How does knowing God’s faithfulness make a difference to you? Last Sunday afternoon in our Brown Bag Lunch Conversation about being community – being part of a unity of believers – someone said: “I find myself wondering how people function in the world without a relationship with God — without faith, without hope.”
This comment came as folks began to share moments in their own lives when God made all of the difference to them – when they knew that they were not alone – when they knew that they were cared for and loved beyond their wildest imaginations in their particular moments of human vulnerability. That was Sunday.
Then, Ash Wednesday came. As I was preparing to come here for the evening service, I first learned of the tragedy that was unfolding at Marjory Stoneman Douglas High School in Parkland, Florida. And, as I was leaving here the details began to emerge from that awful situation. It occurred to me, that what happened in Florida is an extreme example of how people function in the world without a relationship with God. God’s invitation to us, as Brueggemann suggests, is an invitation to a life of sanity within the world’s insanity. This life of sanity in God is our deepest truth.
In today’s Gospel, we hear how the life of Jesus bears witness to this truth. Notice how the same waters that once destroyed most living creatures have now become the waters of baptism that name Christ as God’s own beloved. Yet, even God’s beloved son was driven to the desert to be a witness for God in the midst of the insanity of this world.
I know this to be true first hand. I learned it the hard way. It was when I was a child that I sensed God’s call to ordained ministry. And, I promised God that I would do this. Yet, as I grew up, this call and promise really didn’t make much sense. The world’s insanity told me all sorts of things about myself that were contrary to our Baptismal promises. And, what I was told gave me alI kinds of excuses for not making good on my promise. Eventually, however, I exhausted myself with these excuses and the world’s falsehoods. My promise caught up with me. When I finally relented and fully entered the process in the Church that I am now in, I discovered the deepest truths and the sanity of the message of God that I am sharing with you today.
Up to two and a half years ago, I didn’t know that my journey toward, God-willing, ordination, would bring me to Canada. Canada wasn’t even on my mind. But, when I heard and responded to go where the relationship would take me, even when it didn’t make sense from the world’s point of view…well, this is how I’ve come to be before you today.

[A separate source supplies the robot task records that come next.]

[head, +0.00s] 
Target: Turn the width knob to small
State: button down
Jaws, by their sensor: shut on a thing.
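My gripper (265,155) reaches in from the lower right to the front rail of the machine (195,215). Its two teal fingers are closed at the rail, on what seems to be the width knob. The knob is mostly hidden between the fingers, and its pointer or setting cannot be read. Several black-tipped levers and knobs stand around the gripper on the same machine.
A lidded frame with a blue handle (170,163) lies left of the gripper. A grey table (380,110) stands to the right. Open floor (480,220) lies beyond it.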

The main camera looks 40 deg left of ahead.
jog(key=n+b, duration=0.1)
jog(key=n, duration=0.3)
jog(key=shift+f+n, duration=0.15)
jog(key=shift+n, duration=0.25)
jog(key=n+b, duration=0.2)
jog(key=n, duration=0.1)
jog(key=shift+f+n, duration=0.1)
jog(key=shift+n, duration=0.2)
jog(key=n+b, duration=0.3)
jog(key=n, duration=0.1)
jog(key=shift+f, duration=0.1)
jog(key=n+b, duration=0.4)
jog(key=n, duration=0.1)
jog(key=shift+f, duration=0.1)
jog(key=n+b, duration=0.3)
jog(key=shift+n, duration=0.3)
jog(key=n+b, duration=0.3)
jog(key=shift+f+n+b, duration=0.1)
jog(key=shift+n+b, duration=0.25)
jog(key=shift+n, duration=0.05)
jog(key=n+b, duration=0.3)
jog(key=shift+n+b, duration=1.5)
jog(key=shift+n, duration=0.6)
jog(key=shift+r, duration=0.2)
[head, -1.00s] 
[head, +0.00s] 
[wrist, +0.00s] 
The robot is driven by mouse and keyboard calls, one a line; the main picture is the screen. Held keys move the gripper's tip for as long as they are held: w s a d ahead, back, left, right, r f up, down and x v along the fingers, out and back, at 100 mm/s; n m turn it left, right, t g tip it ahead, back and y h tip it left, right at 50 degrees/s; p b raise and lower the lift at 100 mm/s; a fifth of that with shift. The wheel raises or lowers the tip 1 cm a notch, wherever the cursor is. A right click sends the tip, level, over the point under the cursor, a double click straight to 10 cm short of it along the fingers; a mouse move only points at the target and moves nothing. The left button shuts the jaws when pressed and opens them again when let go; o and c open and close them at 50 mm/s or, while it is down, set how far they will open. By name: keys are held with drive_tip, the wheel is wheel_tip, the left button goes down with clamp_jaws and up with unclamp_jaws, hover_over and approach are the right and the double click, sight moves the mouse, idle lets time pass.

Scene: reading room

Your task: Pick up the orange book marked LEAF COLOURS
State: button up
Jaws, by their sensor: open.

We need to be honest with one another. The honest truth is this. We don’t really know all of the places that our relationship with God may take us. But, I can tell you this. As our Lenten journey will show, God is our ultimate destination.
What I most want you to take away today is this. Like Jesus, you, too are God’s beloved. God is well pleased with you. This does not mean that you will avoid the world’s insanity. But, I believe it means what God promises. God did not create you to destroy you. God is with you. God loves you. God acts beside and within you.
May we all be encouraged by these deep, deep truths. May we relent God this Lent, praying together: Holy One, you who hate nothing that you have made, hold us to the hope of Your covenant to all of creation – unity within community – that, immersed in Your faithfulness, we may ever wander through this life certain that You are our source and our destination. Amen.
 Walter Brueggemann, A Way Other Than Our Own (Louisville: WJK, 2017), 16-17.